Саша Окунь
Когда-то – я еще застал эту эпоху – сапожник, делая вам обувь, говорил: “Вы умрете, а башмаки останутся”. Сегодня вы не найдете такого сапожника. Потому что он никому на фиг не нужен. Потому что при системе рейтинга, при системе потребительского общества – оно заинтересовано наоборот, чтобы не было таких башмаков. Потому что надо завтра купить новые, надо сменить. Художник ничем не отличается. Если он хочет быть актуальным, если он хочет соответствовать – он должен все время меняться. Вот например, один израильский художник, я не хочу называть имен, я его хорошо знаю, очень талантливый человек и очень умный. Так вот, он постоянно меняется, как говорили “вместе с генеральной линией партии”. Он может быть сегодня абстракционистом, завтра он будет концептуалистом, послезавтра он вернется к фигуративной живописи – он должен меняться, он должен успевать. То есть, там говорить о каком-то “стоянии”, как какой-нибудь Ван Гог, парадигма модернизма –помер, но не шел на компромиссы – здесь наоборот, ты обязан идти на компромиссы, ты обязан все время соответствовать. Этот художник, о котором я говорил, он очень большой профессионал, но как по мне, его не существует, поскольку он хамелеон, его нету – его есть много. Но сегодня именно это можно поставить ему в заслугу.

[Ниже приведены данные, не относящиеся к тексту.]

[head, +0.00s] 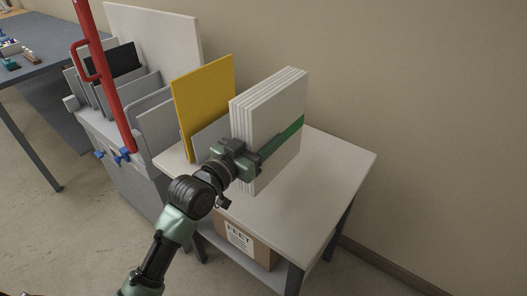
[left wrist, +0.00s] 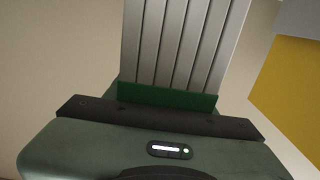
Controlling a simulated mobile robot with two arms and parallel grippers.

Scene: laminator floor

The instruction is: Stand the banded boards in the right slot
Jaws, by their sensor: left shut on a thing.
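The banded boards (head: 268,111) are a stack of several white boards held upright by a green band (head: 284,138). My left gripper (head: 246,155) is shut on the stack at the band, from its near edge. The left wrist view shows the board edges (left wrist: 180,45) and the green band (left wrist: 167,97) right against the gripper. In the head view the stack is above or on the white table; whether its bottom touches the top is hard to tell. A grey divider (head: 208,138) stands just left of the stack, partly hidden. My right gripper is not in view.
A yellow board (head: 204,100) stands upright left of the stack. A grey rack (head: 128,165) with several panels and a red lever (head: 104,80) is further left. The right part of the white table (head: 325,165) is clear. A labelled box (head: 240,238) sits below.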

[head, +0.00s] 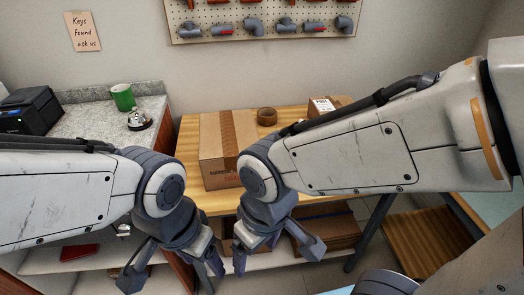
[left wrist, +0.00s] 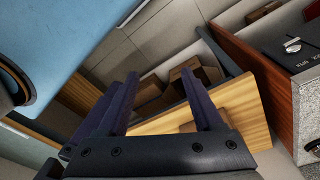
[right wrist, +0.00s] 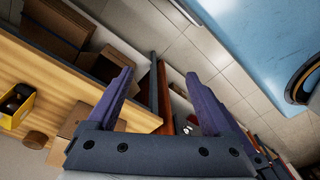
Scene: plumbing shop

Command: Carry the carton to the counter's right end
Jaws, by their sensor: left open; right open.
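The carton (head: 215,150) is a closed brown cardboard box with a tape strip and red print. It stands on the left part of the wooden bench (head: 190,135), beyond my grippers in the head view. It partly shows behind the right gripper in the right wrist view (right wrist: 75,118). The grey speckled counter (head: 90,125) is left of the bench. My left gripper (head: 212,264) and right gripper (head: 241,260) are close together in front of the bench, pointing down. Both are open and empty, apart from the carton. The right arm hides the bench's right part.
A green mug (head: 123,97) and bell (head: 138,120) stand near the counter's right end, a black printer (head: 30,112) further left. Cartons (head: 328,232) lie under the bench. A yellow dispenser (right wrist: 14,106) is on it.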

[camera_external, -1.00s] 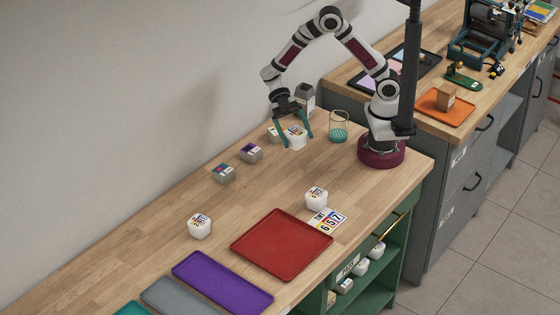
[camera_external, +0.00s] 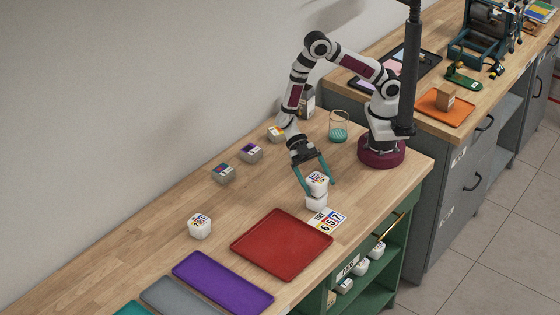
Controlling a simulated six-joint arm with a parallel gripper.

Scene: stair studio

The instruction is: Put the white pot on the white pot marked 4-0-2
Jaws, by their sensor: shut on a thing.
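My gripper (camera_external: 316,178) has its teal fingers shut on a white pot (camera_external: 317,183) with a coloured label on its top. The held pot is directly above another white pot (camera_external: 316,202), which stands on the wooden bench and is partly hidden by it. The two look stacked or almost touching; I cannot tell whether there is a gap. A further white pot (camera_external: 199,226) with a coloured label stands alone at the left of the red tray. The numbers on the pots are too small to read.
A red tray (camera_external: 281,246) and a printed number card (camera_external: 327,220) lie close to the lower pot. Purple (camera_external: 222,282) and grey trays lie at the front. Small grey pots (camera_external: 223,174) stand toward the wall, and a glass beaker (camera_external: 339,126) is near my base.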

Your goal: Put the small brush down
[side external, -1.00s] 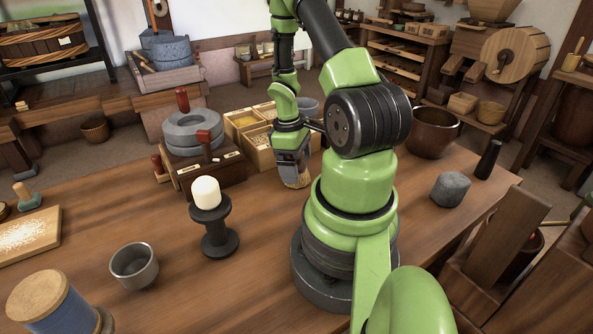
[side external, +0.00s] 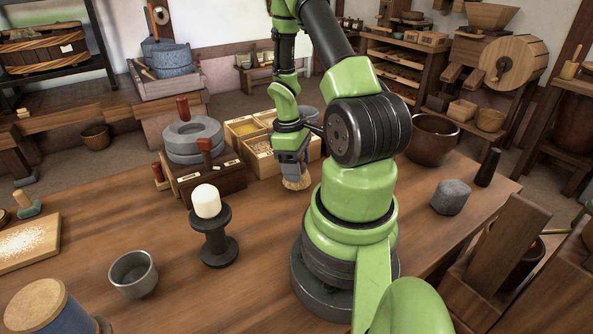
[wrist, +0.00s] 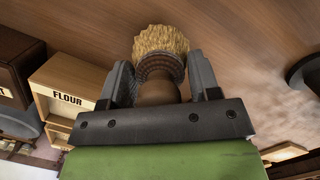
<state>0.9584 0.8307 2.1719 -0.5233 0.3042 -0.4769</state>
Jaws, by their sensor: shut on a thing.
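The small brush has tan bristles (side external: 296,183), and its round brown handle (wrist: 158,92) shows between the fingers in the wrist view. My gripper (side external: 291,168) is shut on the brush and holds it bristles down, low over the wooden table (side external: 270,260). In the wrist view my gripper (wrist: 160,80) has one grey finger on each side of the brush. I cannot tell whether the bristles touch the table.
The hand quern (side external: 193,138) and the open wooden boxes (side external: 262,160) stand close behind and left of the brush. A candle on a black stand (side external: 212,225), a grey cup (side external: 133,273) and a grey stone (side external: 451,197) are on the table. The front middle is clear.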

Я вообще честно говоря думаю, что любой человек который занимается живописью – он либо очень глуп, либо он динозавр. Но динозавр должен знать, что он динозавр. У меня есть устраивающая меня позиция: я ничего никому не обязан. Я себе на хлеб зарабатываю, потому никто не может ко мне прийти с претензиями, и у меня ни к кому претензий нет – значит свое свободное время я организую наиболее интересным и приятным мне образом. Вот в свое время свободное я крашу. Кто-то на пляж ходит, кто-то в карты играет, а я крашу картинки. Я прекрасно отдаю себе отчет в том, что это занятие динозавра, потому что это никому не нужно.
Живопись не актуальна. Во первых, после черного квадрата в живописи, честно говоря, делать нечего. Потому что обработка двумерного пространства дошла до абсолюта. Дальше начинаются пост-нео, нео-пост и возможные вариации, которые могут быть интересными, милыми, трогательными – но я не вижу ничего особо большого и серьезного, сделанного в живописи начиная со второй половины 20-го века. В искусстве много чего происходило, оно так сказать бурлит, движется – но не живопись. А особенно фигуративная живопись. Вы знаете, Пикассо в свое время сказал очень славную фразу насчет того что художник, который обычно не сильно богат и не может купить картинки, которые ему нравятся – он их сам рисует, собирает коллекцию. Вот я для себя собираю коллекцию, которую мне хотелось бы иметь. Вот и все.
Что такое профессиональный художник? Что такое профессионал? Вы понимаете, не бывает непризнанного сапожника. Если он не признанный, значит он не сапожник. Он может быть признанный в своей деревне, может при королевском дворе – это разные уровни, но он профессионал. А профессионал делает вещь. И она должна быть хорошо сделана, если у него есть чувство собственного достоинства и некая порядочность. И поскольку, на сегодняшний день, нам не нужны профессионалы – постмодернизм, как воплощенная демократия, профессионалиму органически враждебен – то сделанная вещь тоже не нужна, по идее. И сегодня эта сделанность не входит в набор важных параметров, так же как не входит то, что эти сапоги вы будете носить десять лет – потому что это не надо.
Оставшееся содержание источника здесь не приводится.